**What is being asked:**
Repeat every entry word for word, but leave the images out of your copy.

[Some records]

---

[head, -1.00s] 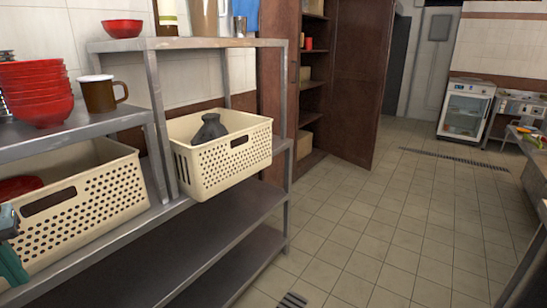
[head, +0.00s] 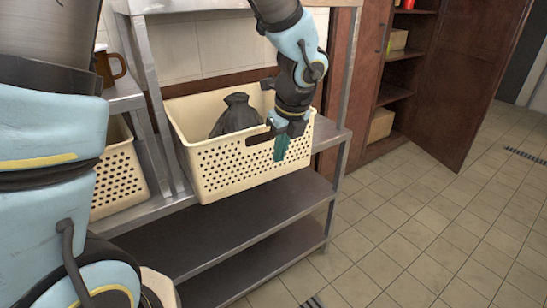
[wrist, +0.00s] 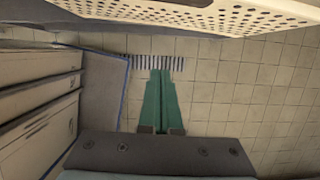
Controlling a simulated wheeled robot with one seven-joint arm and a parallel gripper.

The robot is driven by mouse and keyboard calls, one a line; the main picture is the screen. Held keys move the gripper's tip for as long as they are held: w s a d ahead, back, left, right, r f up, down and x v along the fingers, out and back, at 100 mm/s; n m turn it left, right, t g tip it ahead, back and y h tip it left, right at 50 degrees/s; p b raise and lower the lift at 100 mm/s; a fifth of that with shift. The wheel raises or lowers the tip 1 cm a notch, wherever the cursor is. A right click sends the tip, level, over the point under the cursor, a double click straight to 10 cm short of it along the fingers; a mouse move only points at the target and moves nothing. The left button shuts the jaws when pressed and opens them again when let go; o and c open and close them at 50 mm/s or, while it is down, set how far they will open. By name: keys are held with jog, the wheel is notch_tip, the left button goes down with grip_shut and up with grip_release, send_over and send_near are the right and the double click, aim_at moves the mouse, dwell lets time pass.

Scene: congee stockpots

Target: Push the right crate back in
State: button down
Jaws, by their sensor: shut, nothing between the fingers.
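The right crate (head: 235,172) is a cream perforated basket on the middle level of the metal shelf (head: 330,140). Its front stands out past the shelf's front edge. A dark tied bag (head: 236,116) sits in it. My gripper (head: 280,150), with green fingers, is shut and empty, pointing down in front of the crate's front wall, right of the handle slot. I cannot tell whether it touches the wall. In the wrist view the crate's wall (wrist: 215,14) runs along the top, and the shut fingers (wrist: 160,75) hang over the floor.
Another cream crate (head: 118,180) stands to the left, partly hidden by my arm. A brown mug (head: 110,66) is on the shelf above it. A brown cabinet (head: 455,90) with an open door is at the right. The tiled floor (head: 420,240) at right is clear.

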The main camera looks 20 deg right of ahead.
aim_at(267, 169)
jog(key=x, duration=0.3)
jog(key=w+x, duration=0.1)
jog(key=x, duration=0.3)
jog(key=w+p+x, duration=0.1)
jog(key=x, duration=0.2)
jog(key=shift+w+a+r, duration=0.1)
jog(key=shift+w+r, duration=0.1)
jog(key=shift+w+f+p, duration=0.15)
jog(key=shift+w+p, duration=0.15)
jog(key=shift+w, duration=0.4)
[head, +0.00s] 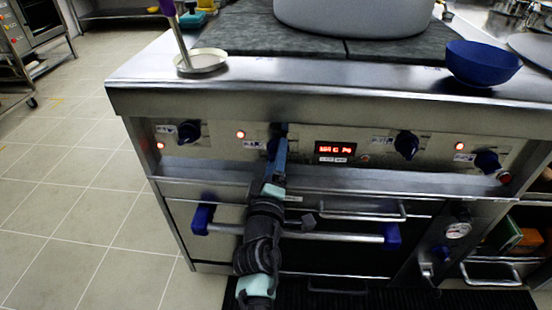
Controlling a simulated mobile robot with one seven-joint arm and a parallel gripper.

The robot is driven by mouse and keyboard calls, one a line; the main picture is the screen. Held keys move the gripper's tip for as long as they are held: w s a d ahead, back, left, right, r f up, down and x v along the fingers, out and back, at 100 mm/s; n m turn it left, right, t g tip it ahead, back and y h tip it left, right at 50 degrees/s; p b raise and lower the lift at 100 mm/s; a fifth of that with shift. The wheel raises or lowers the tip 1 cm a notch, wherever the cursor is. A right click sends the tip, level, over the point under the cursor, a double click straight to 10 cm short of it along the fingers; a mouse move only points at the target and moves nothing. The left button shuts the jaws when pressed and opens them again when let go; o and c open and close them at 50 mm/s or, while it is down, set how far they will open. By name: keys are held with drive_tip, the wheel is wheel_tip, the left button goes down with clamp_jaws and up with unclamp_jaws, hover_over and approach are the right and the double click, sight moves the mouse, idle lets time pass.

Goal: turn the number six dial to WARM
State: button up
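The stove's front panel (367,137) carries several dark blue dials: one at the left (189,132), one right of the display (406,145) and one at the far right (487,161). Another dial (271,149) is mostly hidden behind my gripper (281,140). My arm reaches up from below, and the fingertips are at or very near this dial. I cannot tell whether they touch it or how far apart they are. The labels beside the dials are too small to read, so I cannot tell which is number six or where WARM lies.
A red-lit display (336,149) sits right of my gripper. Below it are an oven handle bar (340,237) with blue ends and a drawer handle (362,215). A blue bowl (482,62), a small dish (203,61) and a large pot (355,15) stand on top. Floor is clear at left.

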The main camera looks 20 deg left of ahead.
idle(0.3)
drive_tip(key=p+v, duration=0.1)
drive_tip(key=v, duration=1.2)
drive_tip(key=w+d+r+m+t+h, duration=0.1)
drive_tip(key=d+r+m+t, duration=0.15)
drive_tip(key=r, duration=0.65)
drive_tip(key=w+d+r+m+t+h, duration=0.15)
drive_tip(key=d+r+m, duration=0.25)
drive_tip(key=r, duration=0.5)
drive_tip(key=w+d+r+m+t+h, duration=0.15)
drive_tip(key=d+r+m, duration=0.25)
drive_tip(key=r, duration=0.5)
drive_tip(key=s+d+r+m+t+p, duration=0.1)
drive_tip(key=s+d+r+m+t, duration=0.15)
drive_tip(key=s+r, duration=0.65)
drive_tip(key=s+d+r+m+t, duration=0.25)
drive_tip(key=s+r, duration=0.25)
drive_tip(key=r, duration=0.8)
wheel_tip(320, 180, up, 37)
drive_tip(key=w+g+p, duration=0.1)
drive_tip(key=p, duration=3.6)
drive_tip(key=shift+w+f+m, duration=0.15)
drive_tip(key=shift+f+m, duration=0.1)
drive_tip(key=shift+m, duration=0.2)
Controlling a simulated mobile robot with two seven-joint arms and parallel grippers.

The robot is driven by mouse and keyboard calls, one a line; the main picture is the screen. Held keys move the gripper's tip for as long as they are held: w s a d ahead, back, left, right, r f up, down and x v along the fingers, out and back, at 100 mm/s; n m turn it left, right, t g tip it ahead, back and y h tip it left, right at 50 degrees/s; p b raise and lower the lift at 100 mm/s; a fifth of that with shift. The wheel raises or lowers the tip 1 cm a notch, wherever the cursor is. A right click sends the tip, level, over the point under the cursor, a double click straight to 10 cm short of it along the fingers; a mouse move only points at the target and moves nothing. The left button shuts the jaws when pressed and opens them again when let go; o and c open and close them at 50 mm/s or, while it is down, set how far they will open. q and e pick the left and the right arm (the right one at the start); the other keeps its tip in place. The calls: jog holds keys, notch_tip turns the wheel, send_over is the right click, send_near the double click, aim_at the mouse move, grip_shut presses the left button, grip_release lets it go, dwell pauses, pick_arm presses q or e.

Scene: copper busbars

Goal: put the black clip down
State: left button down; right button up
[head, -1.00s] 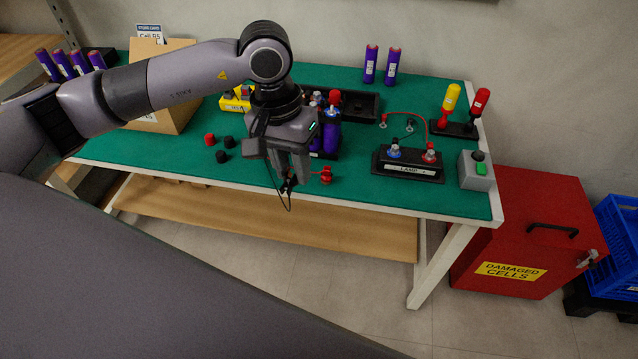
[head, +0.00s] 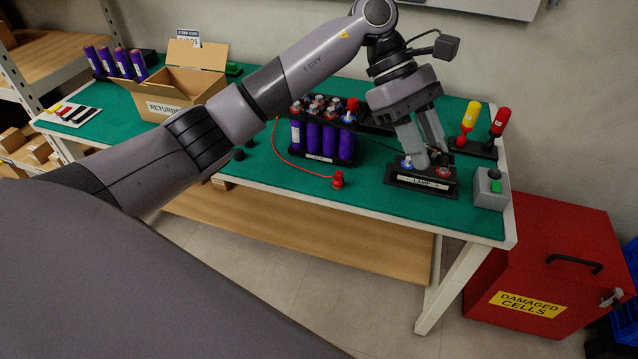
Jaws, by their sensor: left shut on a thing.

---

**In response:**
[head, -1.00s] 
[head, +0.00s] 
[wrist, +0.00s] 
Controlling a simulated wheeled robot with one seven-joint arm and a parallel gripper.

The robot is driven by mouse and keyboard calls, one a line; the main picture is the screen. Held keys move the gripper's tip for as long as they are held: w s a d ahead, back, left, right, r f up, down and x v along the fingers, out and back, at 100 mm/s; n m turn it left, right, t g tip it ahead, back and y h tip it left, right at 50 degrees/s; p b raise and lower the lift at 100 mm/s; a fifth of that with shift. The wheel raises or lowers the tip 1 cm a notch, wherever the cursor is. A right click sends the tip, level, over the point under the cursor, a double click straight to 10 cm short of it along the fingers; a mouse move only points at the target and moves nothing. The left button shuts the jaws when pressed and opens them again when let go; o and c open and close them at 50 mm/s or, while it is down, set how far they will open. By name: keys are held with jog, the wheel is notch_tip, the left button goes down with grip_shut and up with grip_release, send_over and send_near are the right and the double click, aim_at moves the mouse, dwell lets time pass.

Scene: congee stockpots

Target: Push the right crate back in
State: button down
Jaws, by their sensor: shut, nothing between the fingers.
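The right crate (head: 235,172) is a cream perforated basket on the middle level of the metal shelf (head: 330,140). Its front stands out past the shelf's front edge. A dark tied bag (head: 236,116) sits in it. My gripper (head: 280,150), with green fingers, is shut and empty, pointing down in front of the crate's front wall, right of the handle slot. I cannot tell whether it touches the wall. In the wrist view the crate's wall (wrist: 215,14) runs along the top, and the shut fingers (wrist: 160,75) hang over the floor.
Another cream crate (head: 118,180) stands to the left, partly hidden by my arm. A brown mug (head: 110,66) is on the shelf above it. A brown cabinet (head: 455,90) with an open door is at the right. The tiled floor (head: 420,240) at right is clear.

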The main camera looks 20 deg right of ahead.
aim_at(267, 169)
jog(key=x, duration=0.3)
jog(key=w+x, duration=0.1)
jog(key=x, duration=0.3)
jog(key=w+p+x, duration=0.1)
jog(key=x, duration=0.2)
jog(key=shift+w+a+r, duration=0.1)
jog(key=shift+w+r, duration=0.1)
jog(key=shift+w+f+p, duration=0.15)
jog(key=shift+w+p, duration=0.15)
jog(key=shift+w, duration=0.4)
[head, +0.00s] 
Controlling a simulated mobile robot with one seven-joint arm and a parallel gripper.

The robot is driven by mouse and keyboard calls, one a line; the main picture is the screen. Held keys move the gripper's tip for as long as they are held: w s a d ahead, back, left, right, r f up, down and x v along the fingers, out and back, at 100 mm/s; n m turn it left, right, t g tip it ahead, back and y h tip it left, right at 50 degrees/s; p b raise and lower the lift at 100 mm/s; a fifth of that with shift. The wheel raises or lowers the tip 1 cm a notch, wherever the cursor is. A right click sends the tip, level, over the point under the cursor, a double click straight to 10 cm short of it along the fingers; a mouse move only points at the target and moves nothing. The left button shuts the jaws when pressed and opens them again when let go; o and c open and close them at 50 mm/s or, while it is down, set how far they will open. By name: keys are held with drive_tip, the wheel is wheel_tip, the left button goes down with clamp_jaws and up with unclamp_jaws, hover_over and approach are the right and the double click, sight moves the mouse, idle lets time pass.

Goal: turn the number six dial to WARM
State: button up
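The stove's front panel (367,137) carries several dark blue dials: one at the left (189,132), one right of the display (406,145) and one at the far right (487,161). Another dial (271,149) is mostly hidden behind my gripper (281,140). My arm reaches up from below, and the fingertips are at or very near this dial. I cannot tell whether they touch it or how far apart they are. The labels beside the dials are too small to read, so I cannot tell which is number six or where WARM lies.
A red-lit display (336,149) sits right of my gripper. Below it are an oven handle bar (340,237) with blue ends and a drawer handle (362,215). A blue bowl (482,62), a small dish (203,61) and a large pot (355,15) stand on top. Floor is clear at left.

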The main camera looks 20 deg left of ahead.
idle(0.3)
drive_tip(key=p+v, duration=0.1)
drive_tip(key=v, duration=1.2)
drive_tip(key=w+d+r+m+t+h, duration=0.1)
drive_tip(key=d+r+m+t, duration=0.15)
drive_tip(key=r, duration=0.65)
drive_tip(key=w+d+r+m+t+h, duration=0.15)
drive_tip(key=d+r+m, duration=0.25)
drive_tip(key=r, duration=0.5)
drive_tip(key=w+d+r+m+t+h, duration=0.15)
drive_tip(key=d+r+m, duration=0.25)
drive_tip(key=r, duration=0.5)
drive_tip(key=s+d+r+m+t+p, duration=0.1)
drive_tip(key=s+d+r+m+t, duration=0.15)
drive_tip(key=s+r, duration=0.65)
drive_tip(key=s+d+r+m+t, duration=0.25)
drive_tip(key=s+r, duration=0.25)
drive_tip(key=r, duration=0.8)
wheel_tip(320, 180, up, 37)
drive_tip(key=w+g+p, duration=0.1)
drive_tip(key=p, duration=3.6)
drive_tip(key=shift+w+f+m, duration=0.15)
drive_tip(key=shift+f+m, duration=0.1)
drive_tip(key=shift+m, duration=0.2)
Controlling a simulated mobile robot with two seven-joint arms and parallel grippers.

The robot is driven by mouse and keyboard calls, one a line; the main picture is the screen. Held keys move the gripper's tip for as long as they are held: w s a d ahead, back, left, right, r f up, down and x v along the fingers, out and back, at 100 mm/s; n m turn it left, right, t g tip it ahead, back and y h tip it left, right at 50 degrees/s; p b raise and lower the lift at 100 mm/s; a fifth of that with shift. The wheel raises or lowers the tip 1 cm a notch, wherever the cursor is. A right click sends the tip, level, over the point under the cursor, a double click straight to 10 cm short of it along the fingers; a mouse move only points at the target and moves nothing. The left button shuts the jaws when pressed and opens them again when let go; o and c open and close them at 50 mm/s or, while it is down, set how far they will open. q and e pick the left and the right arm (the right one at the start); the other keeps its tip in place. The calls: jog holds keys, notch_tip turns the wheel, send_over is the right click, send_near the double click, aim_at the mouse move, grip_shut presses the left button, grip_release lets it go, dwell pauses, pick_arm presses q or e.

Scene: copper busbars

Goal: put the black clip down
State: left button down; right button up
[head, -1.00s] 
[head, +0.00s] 
Jaws, by their sensor: left shut on a thing.

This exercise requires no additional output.